Task details - Repeat only the lines from the line containing "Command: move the" through the line containing "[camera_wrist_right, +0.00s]", both included, exactly as they stand.

Data -
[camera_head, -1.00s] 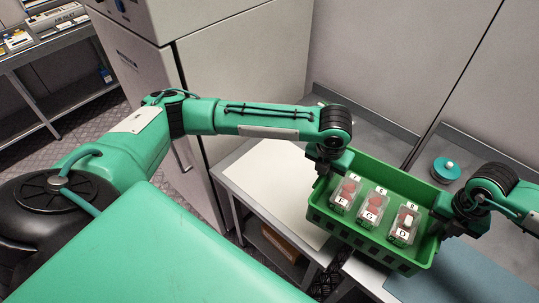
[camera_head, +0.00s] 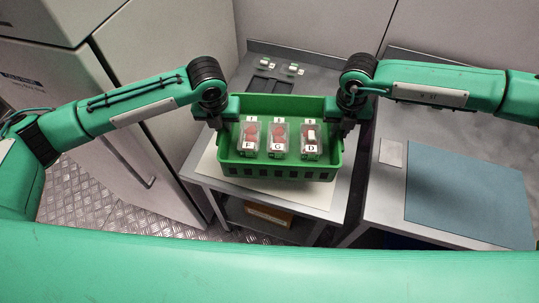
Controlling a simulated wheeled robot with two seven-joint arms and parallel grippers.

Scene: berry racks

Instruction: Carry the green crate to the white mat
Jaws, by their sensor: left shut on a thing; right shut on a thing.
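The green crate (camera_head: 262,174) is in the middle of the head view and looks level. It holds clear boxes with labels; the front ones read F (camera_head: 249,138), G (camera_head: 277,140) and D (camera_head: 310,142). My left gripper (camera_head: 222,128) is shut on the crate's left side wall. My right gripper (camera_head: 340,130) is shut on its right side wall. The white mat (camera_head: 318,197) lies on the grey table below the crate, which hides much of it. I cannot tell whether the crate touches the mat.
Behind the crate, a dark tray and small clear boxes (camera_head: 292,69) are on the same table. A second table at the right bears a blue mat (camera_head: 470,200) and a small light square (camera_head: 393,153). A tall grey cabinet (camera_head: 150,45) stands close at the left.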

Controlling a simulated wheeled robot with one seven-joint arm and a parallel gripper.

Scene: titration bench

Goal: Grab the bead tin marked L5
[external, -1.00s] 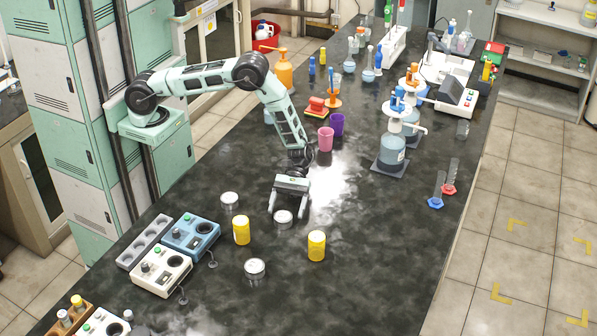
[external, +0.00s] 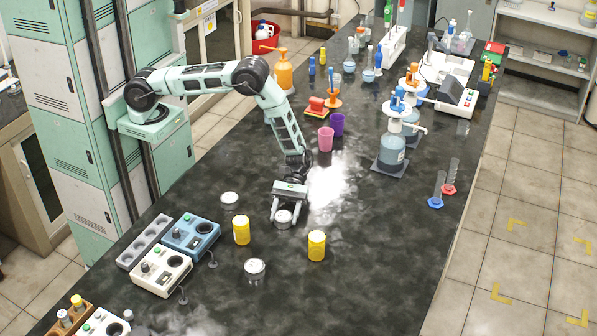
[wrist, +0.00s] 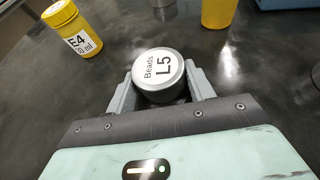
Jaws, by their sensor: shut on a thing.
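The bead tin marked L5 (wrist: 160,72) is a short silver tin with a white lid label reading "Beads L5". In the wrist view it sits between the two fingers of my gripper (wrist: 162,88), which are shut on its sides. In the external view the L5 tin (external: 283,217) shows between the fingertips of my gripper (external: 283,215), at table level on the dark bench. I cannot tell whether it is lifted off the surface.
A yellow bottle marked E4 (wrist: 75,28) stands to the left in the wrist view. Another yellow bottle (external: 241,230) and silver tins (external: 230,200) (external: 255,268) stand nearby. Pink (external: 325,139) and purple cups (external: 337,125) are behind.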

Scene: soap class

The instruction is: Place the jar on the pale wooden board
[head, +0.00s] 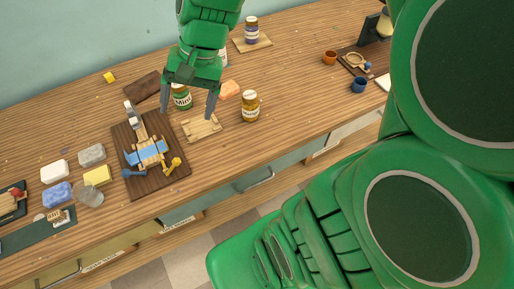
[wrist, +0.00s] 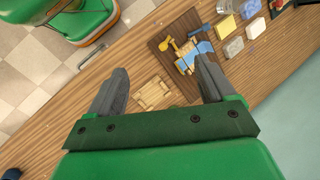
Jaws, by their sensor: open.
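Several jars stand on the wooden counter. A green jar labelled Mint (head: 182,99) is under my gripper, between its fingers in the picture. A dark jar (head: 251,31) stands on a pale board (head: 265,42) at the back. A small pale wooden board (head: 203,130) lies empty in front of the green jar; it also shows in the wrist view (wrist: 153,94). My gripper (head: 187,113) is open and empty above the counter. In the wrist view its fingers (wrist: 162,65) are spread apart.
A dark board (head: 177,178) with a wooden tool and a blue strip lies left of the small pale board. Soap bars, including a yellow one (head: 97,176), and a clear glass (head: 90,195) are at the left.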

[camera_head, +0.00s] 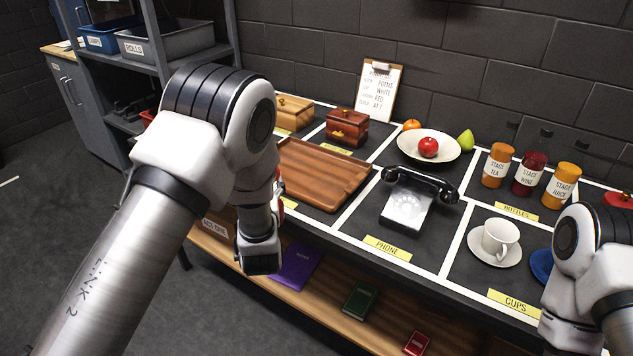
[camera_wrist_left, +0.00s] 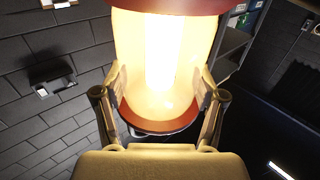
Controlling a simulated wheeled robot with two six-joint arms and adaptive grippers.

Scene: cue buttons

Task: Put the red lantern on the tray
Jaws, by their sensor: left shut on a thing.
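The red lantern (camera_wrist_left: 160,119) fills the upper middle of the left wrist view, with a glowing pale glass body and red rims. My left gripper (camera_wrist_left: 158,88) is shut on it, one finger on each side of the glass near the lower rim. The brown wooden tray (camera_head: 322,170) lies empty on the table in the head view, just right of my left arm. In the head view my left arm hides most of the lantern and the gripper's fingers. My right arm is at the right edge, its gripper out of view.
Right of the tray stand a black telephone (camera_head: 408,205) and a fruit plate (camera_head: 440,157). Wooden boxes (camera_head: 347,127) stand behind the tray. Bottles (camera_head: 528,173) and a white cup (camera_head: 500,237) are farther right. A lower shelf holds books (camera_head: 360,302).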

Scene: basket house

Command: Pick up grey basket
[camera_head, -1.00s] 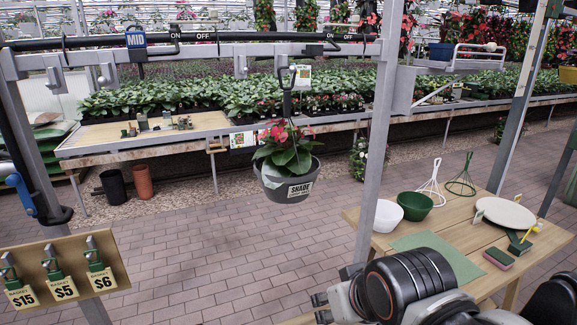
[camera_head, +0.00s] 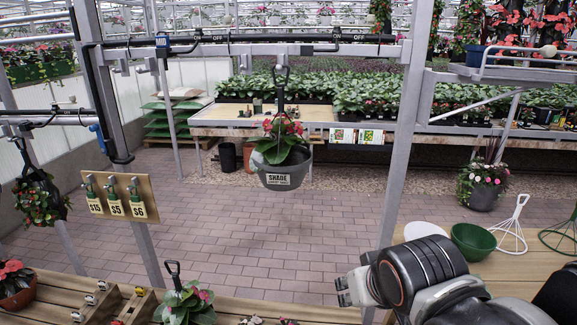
* * *
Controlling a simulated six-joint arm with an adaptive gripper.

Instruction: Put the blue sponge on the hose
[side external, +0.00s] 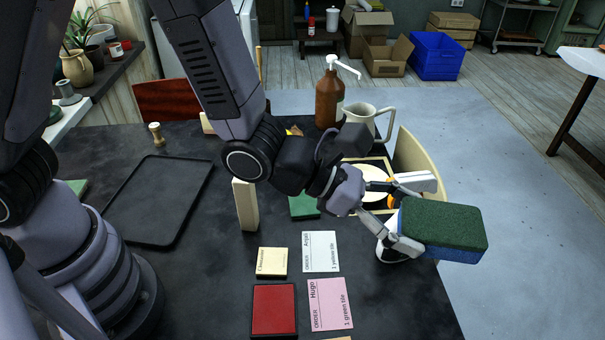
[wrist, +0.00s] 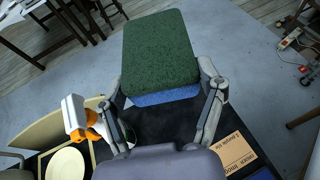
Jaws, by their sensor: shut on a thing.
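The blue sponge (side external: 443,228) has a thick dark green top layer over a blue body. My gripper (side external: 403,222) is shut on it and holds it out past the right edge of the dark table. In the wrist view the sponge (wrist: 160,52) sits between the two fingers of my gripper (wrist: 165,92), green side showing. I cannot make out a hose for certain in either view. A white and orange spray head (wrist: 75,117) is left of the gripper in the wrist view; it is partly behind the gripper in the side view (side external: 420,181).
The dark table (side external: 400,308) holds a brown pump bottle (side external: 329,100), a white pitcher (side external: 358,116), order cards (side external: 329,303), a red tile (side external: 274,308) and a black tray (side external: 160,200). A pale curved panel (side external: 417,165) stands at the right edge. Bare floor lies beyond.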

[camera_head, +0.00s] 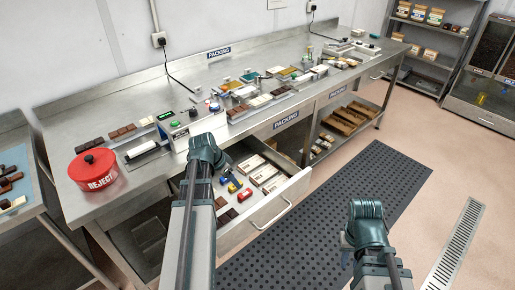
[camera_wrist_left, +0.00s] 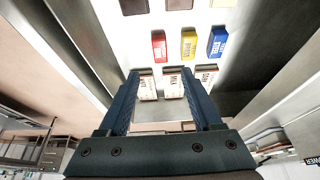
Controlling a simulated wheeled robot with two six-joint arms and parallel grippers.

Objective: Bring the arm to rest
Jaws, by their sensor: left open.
---
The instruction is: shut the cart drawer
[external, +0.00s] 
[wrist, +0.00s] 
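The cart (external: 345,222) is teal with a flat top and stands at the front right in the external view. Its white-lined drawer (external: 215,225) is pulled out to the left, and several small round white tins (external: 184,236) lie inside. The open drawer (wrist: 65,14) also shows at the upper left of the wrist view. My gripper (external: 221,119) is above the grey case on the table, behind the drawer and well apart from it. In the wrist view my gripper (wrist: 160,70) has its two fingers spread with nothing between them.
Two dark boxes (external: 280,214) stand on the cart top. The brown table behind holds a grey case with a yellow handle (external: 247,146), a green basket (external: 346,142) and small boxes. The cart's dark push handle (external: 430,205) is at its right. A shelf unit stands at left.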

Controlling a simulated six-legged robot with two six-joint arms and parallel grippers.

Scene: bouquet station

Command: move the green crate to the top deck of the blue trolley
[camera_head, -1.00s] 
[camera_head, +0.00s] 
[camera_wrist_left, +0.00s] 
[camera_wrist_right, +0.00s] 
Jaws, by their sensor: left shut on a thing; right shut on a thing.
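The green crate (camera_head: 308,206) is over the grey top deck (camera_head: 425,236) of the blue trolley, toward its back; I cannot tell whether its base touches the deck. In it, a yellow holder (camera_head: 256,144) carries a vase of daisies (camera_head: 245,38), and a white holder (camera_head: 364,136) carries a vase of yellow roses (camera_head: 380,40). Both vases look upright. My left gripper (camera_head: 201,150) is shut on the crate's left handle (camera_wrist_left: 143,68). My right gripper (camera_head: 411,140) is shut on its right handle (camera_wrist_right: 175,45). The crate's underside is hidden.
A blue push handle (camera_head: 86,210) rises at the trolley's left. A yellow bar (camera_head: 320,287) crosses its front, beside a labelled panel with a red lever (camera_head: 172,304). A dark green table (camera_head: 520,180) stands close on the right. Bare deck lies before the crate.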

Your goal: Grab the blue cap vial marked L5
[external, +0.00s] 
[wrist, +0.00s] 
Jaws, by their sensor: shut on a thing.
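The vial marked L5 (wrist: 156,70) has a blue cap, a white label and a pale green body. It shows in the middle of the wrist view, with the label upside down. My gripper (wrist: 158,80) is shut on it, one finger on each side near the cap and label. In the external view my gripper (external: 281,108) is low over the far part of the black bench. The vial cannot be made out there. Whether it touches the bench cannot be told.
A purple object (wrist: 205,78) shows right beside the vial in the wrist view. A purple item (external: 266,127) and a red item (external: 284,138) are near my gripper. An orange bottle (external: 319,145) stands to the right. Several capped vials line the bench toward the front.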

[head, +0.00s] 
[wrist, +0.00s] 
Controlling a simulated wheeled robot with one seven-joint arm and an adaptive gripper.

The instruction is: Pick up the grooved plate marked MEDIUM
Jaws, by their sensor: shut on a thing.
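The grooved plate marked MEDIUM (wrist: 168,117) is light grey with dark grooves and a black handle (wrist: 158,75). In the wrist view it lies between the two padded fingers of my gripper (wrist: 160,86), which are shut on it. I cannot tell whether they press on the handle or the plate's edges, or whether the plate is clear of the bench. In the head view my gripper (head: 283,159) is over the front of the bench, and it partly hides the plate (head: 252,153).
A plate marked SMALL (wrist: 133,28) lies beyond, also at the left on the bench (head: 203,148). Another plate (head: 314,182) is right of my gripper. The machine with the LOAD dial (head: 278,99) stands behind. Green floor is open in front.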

Solution to this task -
Command: move the green crate to the top deck of the blue trolley
[camera_head, -1.00s] 
[camera_head, +0.00s] 
[camera_wrist_left, +0.00s] 
[camera_wrist_right, +0.00s] 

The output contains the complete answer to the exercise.